Not peanut gallery, we talk in this country about not refighting the Northern conquest while constantly bickering about the remnant reminders of that war...

Calling it the Northern conquest being a case in point.

Plus, there's one of those Weasely We instances. Such a "we" certainly doesn't include me; I never talk about "the Northern conquest," because as far as I know there wasn't one (except Tim Horton's, of course, but even Tim is on the retreat, with quite a few franchises closing in Maine in the last few years).

trolls gotta troll. fish don't have to bite.

Donald,

I think your 11:47 and 12:04 are "whataboutery."

As to other comments, there is no doubt that I have strong emotional ties to Israel, and that surely influences my thinking. Nonetheless, I try to make as objective a case as I can on various issues, because I do feel some of the criticism is unfair.

Whatever the strength of the armies in 1948, it is clear that there were threats of annihilation from Arab countries at the time, and threats against Jewish communities in those countries as well as the declarations of intentions to sweep the Jews into sea. The Nazi Amin al-Husseini was a prominent leader of Palestinian Arabs.

If you want to explore reasons for atrocities - without justifying them - you might consider those facts.

I also invite you to comment on what might have happened in a different world, where the British simply permitted Jewish immigration into Palestine, and had a reasonable, announced, plan to establish a single democratic state there.

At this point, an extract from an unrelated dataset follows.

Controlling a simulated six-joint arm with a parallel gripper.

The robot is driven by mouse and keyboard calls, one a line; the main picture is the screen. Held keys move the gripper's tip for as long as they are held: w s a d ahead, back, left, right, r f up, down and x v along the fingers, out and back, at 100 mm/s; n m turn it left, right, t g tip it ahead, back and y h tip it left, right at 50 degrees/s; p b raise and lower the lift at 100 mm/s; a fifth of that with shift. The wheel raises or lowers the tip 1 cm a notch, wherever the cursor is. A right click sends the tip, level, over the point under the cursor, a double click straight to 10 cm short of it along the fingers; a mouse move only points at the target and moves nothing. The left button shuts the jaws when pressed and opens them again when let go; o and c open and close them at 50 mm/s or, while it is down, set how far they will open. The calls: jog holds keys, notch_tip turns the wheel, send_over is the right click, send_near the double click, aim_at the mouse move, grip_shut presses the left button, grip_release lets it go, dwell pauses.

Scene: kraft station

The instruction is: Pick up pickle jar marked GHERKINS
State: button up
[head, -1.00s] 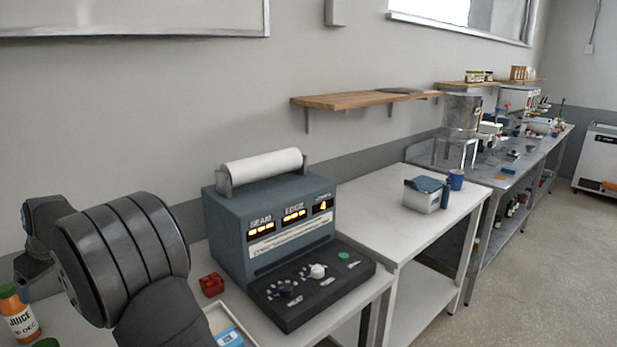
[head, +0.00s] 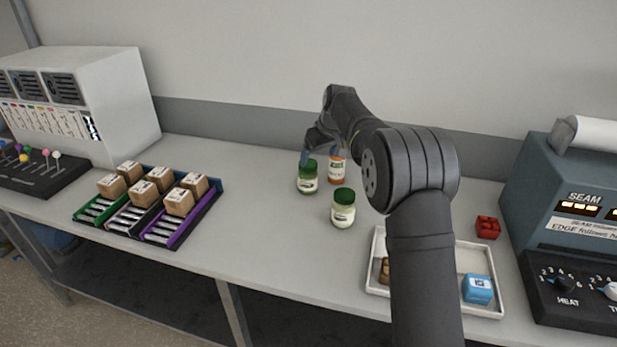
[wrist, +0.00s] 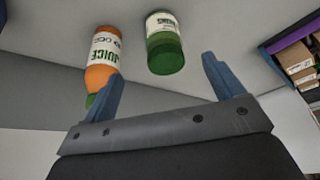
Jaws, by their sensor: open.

Finally, let me say this, going back to my motivations. I find European criticism of Israel galling. The Europeans made this mess, in any number of ways. It was European anti-semitism that led to the conclusion that Jews needed a homeland, and it was European and American reluctance to take in Jewish refugees both before and after WWII - a sort of Western nimbyism - that built the pressure to create Israel. It was two-faced British policy early in the 20th century that helped get things started.

So I'm not keen on hearing about how terrible Zionism is, especially from Europeans. Tell me what should have been done.

I need to add that I have no problem with criticism of current Israeli policies wrt settlements and so on, or to the influence of the ultra-orthodox on Israeli government in general.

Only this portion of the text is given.